It’s That Season Again…Not Holidays, But Horseradish

First of all, sorry for the TERRIBLY LONG OVERDUE post. Seriously. So much has changed since I’ve last blogged, and I’m sorry I’ve been too busy to keep you all updated. The food challenges are going well (yes, I will recap them, no I haven’t any failures as of late!), and life is generally good.

But I’m inspired to blog tonight because I’m frustrated with my body, and blog and body share two of the same letters, so I figured this was the answer.

I’ve decided I’m entitled to a handful of “woe is me” posts a year, so consider this the (hopefully) cap of 2013’s.

It’s horseradish season again. I remember this starting last year in February, and I was all mentally prepared for that — the halting of grocery shopping, the need to rely on others, not really eating half the foods I can eat because they’re too close to horseradish in the supermarket, the fear of impending death every time I went into Whole Foods. That was February Cindy’s problem…or so I thought.

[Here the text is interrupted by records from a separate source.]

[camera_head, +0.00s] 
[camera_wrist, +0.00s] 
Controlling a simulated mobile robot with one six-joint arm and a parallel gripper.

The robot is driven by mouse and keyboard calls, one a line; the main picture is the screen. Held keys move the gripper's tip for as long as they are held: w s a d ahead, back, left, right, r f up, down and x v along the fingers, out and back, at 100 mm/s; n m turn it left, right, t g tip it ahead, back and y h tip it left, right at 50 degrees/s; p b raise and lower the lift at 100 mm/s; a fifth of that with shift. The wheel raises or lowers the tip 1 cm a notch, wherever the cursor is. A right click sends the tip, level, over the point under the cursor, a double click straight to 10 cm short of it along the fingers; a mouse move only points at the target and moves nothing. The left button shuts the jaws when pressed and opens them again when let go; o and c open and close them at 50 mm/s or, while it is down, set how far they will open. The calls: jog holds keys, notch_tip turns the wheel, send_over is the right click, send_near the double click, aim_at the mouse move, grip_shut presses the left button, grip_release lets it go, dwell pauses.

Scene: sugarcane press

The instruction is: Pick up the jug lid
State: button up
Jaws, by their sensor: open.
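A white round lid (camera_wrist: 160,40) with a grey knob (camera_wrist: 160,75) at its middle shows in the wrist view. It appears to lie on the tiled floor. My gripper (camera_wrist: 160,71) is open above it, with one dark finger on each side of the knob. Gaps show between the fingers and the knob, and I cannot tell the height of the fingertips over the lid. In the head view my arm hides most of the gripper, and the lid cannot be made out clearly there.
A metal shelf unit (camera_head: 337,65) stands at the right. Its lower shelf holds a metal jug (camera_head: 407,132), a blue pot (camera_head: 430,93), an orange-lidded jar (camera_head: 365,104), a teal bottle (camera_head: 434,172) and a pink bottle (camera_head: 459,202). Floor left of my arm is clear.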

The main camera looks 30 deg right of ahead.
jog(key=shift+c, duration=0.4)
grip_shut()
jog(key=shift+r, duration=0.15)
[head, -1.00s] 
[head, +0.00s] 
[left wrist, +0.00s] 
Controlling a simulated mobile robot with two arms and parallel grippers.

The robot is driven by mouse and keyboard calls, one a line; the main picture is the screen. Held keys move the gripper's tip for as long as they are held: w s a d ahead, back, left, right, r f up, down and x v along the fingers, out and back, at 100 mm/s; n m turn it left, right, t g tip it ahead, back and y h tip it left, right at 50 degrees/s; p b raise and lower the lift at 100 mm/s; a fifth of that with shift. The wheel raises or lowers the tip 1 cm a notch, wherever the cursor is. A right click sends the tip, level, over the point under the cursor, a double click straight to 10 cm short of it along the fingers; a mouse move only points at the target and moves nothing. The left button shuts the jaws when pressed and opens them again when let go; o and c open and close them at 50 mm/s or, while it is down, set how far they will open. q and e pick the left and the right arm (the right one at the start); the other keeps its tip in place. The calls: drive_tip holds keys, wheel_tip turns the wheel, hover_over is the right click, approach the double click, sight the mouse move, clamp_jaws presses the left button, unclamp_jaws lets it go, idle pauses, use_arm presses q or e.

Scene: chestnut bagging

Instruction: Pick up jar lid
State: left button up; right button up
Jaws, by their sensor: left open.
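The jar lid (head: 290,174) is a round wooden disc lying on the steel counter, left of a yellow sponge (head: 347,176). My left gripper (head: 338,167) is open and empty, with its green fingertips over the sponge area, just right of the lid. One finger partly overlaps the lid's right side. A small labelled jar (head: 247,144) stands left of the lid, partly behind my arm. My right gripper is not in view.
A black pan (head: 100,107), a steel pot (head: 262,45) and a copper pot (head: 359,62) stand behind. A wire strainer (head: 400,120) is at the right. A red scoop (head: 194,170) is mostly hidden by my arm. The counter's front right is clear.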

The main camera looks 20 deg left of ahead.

On Thursday night, I went to Whole Foods to buy an eggplant, and they were next to mushrooms and on top of lettuce, and I called my mom asking how to navigate the situation when I noticed that diagonally under the eggplants was my enemy: HORSERADISH. Like, a ton of it. Where it usually isn’t, at least not in that abundance.

So I ran. I ran away from the offending root toward the fruit section where I saw pomegranates that I’m mildly airborne allergic to and ran farther and started to cry.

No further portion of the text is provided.